Vlad puts great stake in people!
‘i just like south African antelopes and Chevrolet muscle cars’
- the less terrifying Vlad the Impala
Go watch Rise of Empires: Ottoman. Vlad features in the second season. He was brutal.
That entire time period was brutal. He was just innovative.
Also, from the perspective of his people he was a hero and benevolent ruler. Most accounts of his cruelties were from his enemies. So, you know, grain of salt.
It’s one of those things that you see in pre-modern societies, and that we often don’t fully appreciate in modern societies.
Chaos is often more destructive than structured tyranny, in non-ideological contexts. One set of bastards pleasing themselves is often less disruptive than a dozen sets of bastards all exploiting the local poor and fighting each other (usually by conscripting the local poor) in an effort to get to the point where they can please themselves.
Someone taking the initiative to enforce central authority and punish the guilty, regardless of class, is an even greater step up, and people are often willing to endure great oppression in exchange for this extremely minor concession on the part of the rulers. And during a time of national crisis, these minor concessions are lionized to an even greater degree by those who attempt to address said crisis (in Vlad the Impaler’s case, Ottoman imperialism).

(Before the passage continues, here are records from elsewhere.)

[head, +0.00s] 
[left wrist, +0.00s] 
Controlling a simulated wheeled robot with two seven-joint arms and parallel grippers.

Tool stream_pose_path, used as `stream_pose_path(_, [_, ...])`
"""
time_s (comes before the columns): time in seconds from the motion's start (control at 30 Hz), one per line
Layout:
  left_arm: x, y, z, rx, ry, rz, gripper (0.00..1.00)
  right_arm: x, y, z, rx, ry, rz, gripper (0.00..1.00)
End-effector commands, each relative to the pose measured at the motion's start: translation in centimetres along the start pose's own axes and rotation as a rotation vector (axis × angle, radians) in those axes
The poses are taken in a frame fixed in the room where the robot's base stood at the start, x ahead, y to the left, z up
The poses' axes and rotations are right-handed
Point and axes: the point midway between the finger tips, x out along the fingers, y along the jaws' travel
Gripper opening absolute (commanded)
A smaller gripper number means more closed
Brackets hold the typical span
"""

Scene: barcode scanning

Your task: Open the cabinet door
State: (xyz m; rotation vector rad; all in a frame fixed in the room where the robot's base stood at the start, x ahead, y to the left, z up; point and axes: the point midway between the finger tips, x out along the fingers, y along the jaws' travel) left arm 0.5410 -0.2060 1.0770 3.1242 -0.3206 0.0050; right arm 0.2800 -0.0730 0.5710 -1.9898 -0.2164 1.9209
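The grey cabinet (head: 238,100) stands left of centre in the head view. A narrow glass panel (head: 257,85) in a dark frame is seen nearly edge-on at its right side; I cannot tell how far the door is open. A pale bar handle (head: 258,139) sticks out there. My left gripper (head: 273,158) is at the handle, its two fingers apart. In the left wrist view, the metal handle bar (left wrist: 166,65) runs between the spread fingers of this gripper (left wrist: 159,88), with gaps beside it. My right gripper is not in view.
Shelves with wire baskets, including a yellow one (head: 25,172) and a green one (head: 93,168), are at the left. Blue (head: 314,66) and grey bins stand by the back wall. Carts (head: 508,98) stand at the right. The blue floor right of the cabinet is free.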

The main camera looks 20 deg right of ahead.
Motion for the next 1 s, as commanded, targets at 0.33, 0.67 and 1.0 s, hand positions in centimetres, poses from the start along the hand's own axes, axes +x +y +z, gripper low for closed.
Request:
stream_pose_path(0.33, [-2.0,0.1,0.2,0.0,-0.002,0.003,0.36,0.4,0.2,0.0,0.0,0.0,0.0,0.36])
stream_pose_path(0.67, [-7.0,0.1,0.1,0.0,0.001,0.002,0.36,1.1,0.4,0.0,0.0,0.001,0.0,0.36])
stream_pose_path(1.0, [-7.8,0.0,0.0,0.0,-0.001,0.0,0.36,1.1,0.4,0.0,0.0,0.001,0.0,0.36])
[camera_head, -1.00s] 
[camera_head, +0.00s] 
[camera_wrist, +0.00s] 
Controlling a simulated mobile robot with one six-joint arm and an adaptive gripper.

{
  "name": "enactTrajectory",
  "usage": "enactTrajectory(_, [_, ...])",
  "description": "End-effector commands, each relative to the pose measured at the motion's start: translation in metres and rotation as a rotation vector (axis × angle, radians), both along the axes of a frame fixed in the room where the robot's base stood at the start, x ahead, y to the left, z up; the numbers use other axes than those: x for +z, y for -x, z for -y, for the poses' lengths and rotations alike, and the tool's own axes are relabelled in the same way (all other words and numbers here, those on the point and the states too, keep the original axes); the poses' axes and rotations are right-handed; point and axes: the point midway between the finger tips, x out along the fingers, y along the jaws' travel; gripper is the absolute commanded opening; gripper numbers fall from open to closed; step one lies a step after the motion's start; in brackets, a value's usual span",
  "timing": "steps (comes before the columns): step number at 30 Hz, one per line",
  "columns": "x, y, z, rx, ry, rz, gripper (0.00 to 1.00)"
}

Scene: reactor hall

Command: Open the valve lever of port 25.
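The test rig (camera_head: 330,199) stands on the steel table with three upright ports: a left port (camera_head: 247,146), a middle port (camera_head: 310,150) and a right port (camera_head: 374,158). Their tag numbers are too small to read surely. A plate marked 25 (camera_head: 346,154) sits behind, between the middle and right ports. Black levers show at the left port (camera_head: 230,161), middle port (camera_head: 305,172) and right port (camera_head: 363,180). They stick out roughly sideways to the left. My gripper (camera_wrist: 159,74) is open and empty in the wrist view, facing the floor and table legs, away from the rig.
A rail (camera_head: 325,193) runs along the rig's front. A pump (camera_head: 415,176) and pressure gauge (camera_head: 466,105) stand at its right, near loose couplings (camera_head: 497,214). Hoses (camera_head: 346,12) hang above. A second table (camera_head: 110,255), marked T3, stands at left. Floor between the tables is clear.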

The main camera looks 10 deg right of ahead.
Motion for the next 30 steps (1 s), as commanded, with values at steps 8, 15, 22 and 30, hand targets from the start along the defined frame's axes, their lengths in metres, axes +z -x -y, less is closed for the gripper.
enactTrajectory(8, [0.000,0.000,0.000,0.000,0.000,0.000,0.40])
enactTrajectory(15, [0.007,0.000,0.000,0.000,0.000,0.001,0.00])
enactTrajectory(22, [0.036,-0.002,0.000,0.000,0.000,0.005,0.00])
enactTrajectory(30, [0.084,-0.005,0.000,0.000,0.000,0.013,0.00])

Vladdy boy murders people in brutal ways? So would bandits and foreign armies, say ordinary folk, at least Vlad only murders his enemies (which mostly does not include ordinary folk). Vlad doesn’t respect normal customs of courts and law? Courts and law are only occasionally helpful to the poor in feudal societies; it is the rich who suffer its lack (though even that is not ideal, as courts and law for the rich help establish reliable economic behavior, but that’s another discussion entirely). Vlad wars often? At least he wars against invaders and bandits as well, not putting his feuds with other nobles above all else. Vlad taxes us? At least the rich are taxed as well, instead of the whole burden falling on the poor, as French peasantry (rightly) complained of during the Hundred Years’ War.
Vlad the Impaler almost certainly was cruel (if not necessarily to the degree his enemies portrayed him as), and inventively so. Yet simultaneously, his widespread support amongst Wallachians was probably genuine, because they understood just how fucking awful the average alternative was. If Vlad was, as the contemporary accounts portray, cruel, single-minded, and tyrannical; then the fact that he demanded obedience from the rich just as the poor, punished genuine wrongdoing, and was active and involved in the affairs of the nation and not just his own petty courtly amusements, was enough to earn him positive sentiment as well.
We often don’t realize just how fucking low the bar for good governance is in past societies. Even strict despotism can seem preferable to a ‘lax’ feudal status quo.